The camera isn't normally much of a problem. It pans and relocates itself to find the best possible angle on the action, and it even negotiates pole-spins and wall-kicks with ease. But it has a bad habit of switching at the wrong moments, bringing an early end to a block or combo by doing a 180-degree flip and changing the direction in which your character is facing. The sudden movement is a tad disorienting, and it takes away from what would be an otherwise fully-functional camera system.

Fist of the Lotus has a sharp, pseudo-realistic look. The character models resemble those from Kakuto Chojin, only with a more lifelike appearance and greater attention to detail. Their animations, particularly those tied to the fighters' extravagant throw moves, are typically very fluid and well put-together. The real-time damage that shows up on the fighters in the form of cuts and bruises is an excellent touch, and something that more fighting games down the road will undoubtedly begin to pick up on. It really is quite a sight to see the immediate effect of your pummeling on the enemy's tattered body, and thanks to Tao Feng we now have just that.

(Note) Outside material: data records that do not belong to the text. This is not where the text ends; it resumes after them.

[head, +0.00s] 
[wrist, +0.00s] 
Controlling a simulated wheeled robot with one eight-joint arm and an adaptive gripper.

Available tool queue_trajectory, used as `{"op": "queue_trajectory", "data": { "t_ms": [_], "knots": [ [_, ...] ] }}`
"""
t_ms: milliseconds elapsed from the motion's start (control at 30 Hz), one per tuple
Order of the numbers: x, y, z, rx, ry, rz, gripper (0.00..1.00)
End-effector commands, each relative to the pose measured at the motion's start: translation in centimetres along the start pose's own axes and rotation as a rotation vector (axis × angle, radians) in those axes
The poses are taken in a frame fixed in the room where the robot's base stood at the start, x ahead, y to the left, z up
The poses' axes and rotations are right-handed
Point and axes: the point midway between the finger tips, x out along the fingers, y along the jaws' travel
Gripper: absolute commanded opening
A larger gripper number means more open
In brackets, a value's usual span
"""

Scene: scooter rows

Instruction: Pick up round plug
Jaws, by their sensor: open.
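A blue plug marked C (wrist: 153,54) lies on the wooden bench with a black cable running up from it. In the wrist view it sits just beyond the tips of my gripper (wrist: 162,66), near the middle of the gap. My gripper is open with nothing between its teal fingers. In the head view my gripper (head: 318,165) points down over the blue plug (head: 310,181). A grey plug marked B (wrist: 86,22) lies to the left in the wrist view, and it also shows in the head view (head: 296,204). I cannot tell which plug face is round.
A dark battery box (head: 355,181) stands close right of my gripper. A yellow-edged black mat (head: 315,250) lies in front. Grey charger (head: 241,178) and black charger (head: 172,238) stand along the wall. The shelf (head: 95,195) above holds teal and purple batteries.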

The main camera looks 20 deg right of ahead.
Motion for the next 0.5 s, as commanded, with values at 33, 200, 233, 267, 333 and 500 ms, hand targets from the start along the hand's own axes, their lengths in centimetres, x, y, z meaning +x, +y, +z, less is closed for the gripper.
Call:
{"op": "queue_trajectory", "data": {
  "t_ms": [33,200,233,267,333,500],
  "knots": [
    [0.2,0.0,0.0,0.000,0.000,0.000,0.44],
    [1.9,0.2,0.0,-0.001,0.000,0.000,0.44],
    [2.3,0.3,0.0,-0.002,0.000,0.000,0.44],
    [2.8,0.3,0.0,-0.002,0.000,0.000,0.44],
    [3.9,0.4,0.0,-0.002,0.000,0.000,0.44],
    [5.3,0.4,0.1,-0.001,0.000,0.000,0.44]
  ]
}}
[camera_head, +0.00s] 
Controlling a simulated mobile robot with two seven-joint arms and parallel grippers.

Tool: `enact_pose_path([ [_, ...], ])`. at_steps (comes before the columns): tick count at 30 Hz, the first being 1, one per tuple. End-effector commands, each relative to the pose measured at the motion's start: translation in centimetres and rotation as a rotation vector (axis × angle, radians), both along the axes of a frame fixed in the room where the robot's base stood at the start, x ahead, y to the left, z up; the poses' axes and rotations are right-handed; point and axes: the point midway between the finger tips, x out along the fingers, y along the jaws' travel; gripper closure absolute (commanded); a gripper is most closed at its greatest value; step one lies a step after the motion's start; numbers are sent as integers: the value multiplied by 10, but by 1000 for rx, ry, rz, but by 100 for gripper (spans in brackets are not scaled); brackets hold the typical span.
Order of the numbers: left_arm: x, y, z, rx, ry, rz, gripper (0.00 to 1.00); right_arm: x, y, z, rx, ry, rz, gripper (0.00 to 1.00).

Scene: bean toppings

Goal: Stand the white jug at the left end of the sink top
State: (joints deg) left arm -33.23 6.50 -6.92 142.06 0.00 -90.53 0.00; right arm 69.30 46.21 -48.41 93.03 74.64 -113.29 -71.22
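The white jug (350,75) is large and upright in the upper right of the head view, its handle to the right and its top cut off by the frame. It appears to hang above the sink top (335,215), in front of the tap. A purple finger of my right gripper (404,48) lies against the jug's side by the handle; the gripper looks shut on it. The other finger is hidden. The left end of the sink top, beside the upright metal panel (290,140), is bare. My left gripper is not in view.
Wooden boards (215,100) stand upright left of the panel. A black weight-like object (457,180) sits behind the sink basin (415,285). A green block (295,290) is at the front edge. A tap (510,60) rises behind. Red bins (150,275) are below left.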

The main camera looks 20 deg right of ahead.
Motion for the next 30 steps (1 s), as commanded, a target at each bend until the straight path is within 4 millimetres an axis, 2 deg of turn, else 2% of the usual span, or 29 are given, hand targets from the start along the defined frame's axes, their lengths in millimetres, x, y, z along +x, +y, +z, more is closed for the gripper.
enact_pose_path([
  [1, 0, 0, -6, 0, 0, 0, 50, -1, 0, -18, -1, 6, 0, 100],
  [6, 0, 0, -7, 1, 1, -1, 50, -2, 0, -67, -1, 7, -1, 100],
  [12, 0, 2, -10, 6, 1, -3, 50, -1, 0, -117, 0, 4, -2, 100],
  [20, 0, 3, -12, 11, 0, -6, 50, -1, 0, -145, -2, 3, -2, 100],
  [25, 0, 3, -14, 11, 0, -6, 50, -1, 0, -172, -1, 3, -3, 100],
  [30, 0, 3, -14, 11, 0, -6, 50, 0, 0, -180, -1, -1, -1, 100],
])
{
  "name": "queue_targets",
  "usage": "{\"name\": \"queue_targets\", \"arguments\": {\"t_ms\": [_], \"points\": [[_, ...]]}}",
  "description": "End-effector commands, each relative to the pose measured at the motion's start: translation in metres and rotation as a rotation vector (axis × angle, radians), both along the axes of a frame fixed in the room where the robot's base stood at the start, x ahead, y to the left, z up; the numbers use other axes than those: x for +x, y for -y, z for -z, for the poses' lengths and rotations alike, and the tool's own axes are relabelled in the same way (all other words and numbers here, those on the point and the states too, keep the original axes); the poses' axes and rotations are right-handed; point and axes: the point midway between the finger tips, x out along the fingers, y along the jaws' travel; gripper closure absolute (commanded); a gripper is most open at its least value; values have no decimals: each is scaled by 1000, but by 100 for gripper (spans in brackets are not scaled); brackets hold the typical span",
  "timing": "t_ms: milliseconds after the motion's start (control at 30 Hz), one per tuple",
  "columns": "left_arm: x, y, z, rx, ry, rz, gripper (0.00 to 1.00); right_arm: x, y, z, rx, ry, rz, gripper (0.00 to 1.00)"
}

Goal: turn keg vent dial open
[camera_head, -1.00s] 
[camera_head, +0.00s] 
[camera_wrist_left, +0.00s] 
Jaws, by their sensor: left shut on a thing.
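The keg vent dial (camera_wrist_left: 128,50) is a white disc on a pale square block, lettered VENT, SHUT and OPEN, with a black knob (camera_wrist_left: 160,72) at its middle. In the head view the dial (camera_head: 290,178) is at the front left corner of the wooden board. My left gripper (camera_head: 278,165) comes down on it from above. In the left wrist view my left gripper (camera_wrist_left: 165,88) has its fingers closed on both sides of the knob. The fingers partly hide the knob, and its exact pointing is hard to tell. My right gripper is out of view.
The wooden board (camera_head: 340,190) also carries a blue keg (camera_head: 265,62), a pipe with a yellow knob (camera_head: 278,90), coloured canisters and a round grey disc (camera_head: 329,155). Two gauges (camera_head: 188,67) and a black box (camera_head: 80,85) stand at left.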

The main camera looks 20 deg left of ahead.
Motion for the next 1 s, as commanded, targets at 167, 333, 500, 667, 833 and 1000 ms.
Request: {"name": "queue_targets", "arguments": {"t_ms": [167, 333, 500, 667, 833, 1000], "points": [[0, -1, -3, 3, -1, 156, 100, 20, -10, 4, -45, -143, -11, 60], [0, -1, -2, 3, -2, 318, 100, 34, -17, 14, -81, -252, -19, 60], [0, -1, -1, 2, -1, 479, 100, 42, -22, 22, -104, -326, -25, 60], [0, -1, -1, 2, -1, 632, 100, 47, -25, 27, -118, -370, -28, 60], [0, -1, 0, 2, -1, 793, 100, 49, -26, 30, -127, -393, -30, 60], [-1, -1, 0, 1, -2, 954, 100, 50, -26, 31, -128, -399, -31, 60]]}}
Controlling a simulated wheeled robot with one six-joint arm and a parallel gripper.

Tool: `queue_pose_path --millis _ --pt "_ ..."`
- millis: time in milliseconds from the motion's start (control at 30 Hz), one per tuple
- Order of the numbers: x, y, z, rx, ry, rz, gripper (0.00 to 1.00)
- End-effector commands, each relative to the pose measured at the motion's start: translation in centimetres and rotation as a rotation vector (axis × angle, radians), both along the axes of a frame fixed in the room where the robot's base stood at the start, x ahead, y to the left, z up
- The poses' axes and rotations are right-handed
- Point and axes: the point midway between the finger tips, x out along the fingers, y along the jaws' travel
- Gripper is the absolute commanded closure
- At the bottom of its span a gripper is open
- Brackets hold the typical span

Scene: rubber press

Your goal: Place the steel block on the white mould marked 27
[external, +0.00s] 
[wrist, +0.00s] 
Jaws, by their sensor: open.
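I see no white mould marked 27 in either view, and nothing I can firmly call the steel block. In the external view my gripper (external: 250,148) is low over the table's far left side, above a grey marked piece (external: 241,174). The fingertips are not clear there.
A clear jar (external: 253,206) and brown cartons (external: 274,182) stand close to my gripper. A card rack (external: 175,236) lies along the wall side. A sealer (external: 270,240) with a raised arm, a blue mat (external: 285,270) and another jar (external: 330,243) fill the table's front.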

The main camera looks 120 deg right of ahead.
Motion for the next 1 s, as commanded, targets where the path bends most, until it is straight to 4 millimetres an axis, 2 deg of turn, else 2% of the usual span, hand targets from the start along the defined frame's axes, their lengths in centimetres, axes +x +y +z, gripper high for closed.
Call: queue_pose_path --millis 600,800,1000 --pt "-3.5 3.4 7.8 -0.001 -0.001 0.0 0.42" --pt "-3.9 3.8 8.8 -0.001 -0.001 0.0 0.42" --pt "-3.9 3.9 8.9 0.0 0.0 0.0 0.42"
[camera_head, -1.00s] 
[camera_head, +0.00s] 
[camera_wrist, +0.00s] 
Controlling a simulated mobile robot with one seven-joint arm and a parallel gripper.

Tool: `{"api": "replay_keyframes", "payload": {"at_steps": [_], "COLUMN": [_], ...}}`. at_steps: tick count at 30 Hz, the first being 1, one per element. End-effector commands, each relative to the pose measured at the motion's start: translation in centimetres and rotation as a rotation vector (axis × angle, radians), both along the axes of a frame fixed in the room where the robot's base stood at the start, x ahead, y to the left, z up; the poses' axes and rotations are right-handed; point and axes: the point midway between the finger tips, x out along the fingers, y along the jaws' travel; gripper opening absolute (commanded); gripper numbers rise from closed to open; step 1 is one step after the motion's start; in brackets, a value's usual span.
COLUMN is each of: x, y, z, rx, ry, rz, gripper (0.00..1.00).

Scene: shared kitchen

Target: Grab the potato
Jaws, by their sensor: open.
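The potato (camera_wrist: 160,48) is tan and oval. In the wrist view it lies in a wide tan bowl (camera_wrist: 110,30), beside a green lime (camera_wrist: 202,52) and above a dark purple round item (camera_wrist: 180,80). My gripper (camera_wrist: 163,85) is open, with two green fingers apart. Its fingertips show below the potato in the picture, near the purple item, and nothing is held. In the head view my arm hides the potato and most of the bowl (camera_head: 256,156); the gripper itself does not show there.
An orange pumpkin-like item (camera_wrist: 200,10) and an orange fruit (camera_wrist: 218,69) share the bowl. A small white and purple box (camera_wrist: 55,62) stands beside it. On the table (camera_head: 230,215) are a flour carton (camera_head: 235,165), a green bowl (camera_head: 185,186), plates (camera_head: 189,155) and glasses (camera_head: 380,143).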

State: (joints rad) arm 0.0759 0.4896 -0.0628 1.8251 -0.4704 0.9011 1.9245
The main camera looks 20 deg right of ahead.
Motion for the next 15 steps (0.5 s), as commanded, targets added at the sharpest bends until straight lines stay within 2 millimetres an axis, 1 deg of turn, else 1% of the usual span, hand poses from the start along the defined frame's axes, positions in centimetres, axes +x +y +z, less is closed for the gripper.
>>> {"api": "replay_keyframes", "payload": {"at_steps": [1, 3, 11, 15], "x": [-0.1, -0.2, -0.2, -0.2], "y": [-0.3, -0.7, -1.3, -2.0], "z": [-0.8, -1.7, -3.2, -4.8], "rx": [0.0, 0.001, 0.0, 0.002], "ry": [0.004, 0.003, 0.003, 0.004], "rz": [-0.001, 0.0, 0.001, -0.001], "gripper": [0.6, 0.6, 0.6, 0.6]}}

The music is up-beat and perfectly befitting of the on-screen action. Distinct audio cues coincide with knockdowns and instances of limb damage to add a welcomed level of tension to the game's soundtrack. Moreover, the game contains some terrific voice acting, and it's home to hundreds of lines of dialogue; far more than any fighting game I've ever seen. All in all, the game contains a spotless audio package rounded off with some terrific application of Dolby Digital surround sound.

Bottom Line
Tao Feng may not be the evolution in fighting games we hoped it to be, but at the very least it can be considered a step in the right direction. Diehard fighting fans will find a lot to like about the game, but the average gamer will be left frustrated and unfulfilled. Studio Gigante certainly had ambitious goals for the game, and it's not to say that they didn't accomplish them, but even with all these advancements it's still a very average fighter that loses its charm a bit too quickly.